__Stated problem__. Emit the exact text of every line from the line with "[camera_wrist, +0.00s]" to the line with "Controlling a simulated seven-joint", both ends included. No other output is expected.

__The input__.
------------------------------
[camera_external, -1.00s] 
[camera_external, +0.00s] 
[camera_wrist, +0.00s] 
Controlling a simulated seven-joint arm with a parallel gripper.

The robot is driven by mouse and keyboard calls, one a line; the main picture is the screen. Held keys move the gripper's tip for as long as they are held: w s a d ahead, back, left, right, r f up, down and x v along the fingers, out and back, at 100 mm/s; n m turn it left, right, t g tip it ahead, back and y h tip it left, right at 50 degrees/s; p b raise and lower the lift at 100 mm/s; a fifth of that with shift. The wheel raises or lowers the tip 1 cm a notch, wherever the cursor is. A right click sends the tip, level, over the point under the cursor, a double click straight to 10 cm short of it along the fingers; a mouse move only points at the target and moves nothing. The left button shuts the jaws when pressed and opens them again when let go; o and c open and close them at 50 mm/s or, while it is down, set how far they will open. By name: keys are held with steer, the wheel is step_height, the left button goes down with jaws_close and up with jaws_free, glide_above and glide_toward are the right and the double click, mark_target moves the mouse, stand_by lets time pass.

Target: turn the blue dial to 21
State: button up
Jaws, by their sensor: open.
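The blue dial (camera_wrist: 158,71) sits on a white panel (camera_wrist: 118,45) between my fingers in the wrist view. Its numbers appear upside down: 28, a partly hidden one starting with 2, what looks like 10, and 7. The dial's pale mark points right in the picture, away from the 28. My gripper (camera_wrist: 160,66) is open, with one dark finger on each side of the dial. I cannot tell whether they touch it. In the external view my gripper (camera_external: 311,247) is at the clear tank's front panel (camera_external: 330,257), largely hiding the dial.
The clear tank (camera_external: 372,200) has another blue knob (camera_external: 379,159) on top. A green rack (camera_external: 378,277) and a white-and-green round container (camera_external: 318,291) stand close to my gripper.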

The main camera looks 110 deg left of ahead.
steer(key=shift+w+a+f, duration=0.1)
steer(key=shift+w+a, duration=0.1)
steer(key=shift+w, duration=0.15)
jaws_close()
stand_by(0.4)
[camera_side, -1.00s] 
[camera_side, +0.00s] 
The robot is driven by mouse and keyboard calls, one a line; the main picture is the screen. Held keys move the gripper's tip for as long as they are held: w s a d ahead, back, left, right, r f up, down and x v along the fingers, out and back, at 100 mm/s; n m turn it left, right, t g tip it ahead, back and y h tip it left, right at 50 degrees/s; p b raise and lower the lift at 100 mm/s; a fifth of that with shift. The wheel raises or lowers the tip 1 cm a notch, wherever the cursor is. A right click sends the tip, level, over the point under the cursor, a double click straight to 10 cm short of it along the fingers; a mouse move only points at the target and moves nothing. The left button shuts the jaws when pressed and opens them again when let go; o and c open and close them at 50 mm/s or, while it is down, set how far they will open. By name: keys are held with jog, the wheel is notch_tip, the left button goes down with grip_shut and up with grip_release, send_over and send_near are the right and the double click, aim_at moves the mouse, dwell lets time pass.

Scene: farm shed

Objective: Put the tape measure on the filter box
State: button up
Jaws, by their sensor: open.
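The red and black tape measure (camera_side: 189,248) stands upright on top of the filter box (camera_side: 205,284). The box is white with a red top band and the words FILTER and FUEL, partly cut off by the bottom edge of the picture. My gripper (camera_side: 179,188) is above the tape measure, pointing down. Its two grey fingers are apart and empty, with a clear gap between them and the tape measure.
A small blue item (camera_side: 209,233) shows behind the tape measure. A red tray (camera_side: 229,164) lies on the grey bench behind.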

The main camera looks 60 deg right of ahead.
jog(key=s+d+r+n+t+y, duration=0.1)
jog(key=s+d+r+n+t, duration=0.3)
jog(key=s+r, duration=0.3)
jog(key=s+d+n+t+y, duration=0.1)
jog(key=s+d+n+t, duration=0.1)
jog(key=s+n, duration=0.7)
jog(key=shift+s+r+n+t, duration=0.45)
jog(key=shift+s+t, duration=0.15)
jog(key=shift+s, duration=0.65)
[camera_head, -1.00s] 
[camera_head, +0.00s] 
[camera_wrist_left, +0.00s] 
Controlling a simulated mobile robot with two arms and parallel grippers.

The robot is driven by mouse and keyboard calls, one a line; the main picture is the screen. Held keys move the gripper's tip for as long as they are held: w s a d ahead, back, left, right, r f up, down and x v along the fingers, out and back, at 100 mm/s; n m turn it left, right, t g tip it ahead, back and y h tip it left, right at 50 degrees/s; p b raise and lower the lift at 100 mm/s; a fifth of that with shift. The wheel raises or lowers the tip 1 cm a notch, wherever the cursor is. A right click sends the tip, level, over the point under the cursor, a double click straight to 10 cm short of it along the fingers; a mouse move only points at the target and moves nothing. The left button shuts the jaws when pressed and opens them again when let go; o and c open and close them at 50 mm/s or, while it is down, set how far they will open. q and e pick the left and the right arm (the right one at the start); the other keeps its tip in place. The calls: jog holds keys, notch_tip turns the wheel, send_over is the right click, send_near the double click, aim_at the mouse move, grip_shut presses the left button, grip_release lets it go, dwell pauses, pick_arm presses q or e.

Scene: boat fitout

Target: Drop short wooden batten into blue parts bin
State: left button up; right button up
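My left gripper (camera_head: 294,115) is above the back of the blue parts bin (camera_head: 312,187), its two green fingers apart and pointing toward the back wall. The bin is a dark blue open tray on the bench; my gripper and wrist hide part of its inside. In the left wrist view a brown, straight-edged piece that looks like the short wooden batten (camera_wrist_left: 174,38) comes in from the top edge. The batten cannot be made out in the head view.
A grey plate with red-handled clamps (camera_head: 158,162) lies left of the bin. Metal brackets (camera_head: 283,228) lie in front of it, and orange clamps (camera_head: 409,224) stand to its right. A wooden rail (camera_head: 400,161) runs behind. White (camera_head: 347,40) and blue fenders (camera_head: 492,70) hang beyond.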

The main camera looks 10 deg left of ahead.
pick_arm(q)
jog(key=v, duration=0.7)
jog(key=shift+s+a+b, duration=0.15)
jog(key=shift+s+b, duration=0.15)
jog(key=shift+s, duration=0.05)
------------------------------
__Solution to the problem__.
[camera_wrist, +0.00s] 
Controlling a simulated seven-joint arm with a parallel gripper.

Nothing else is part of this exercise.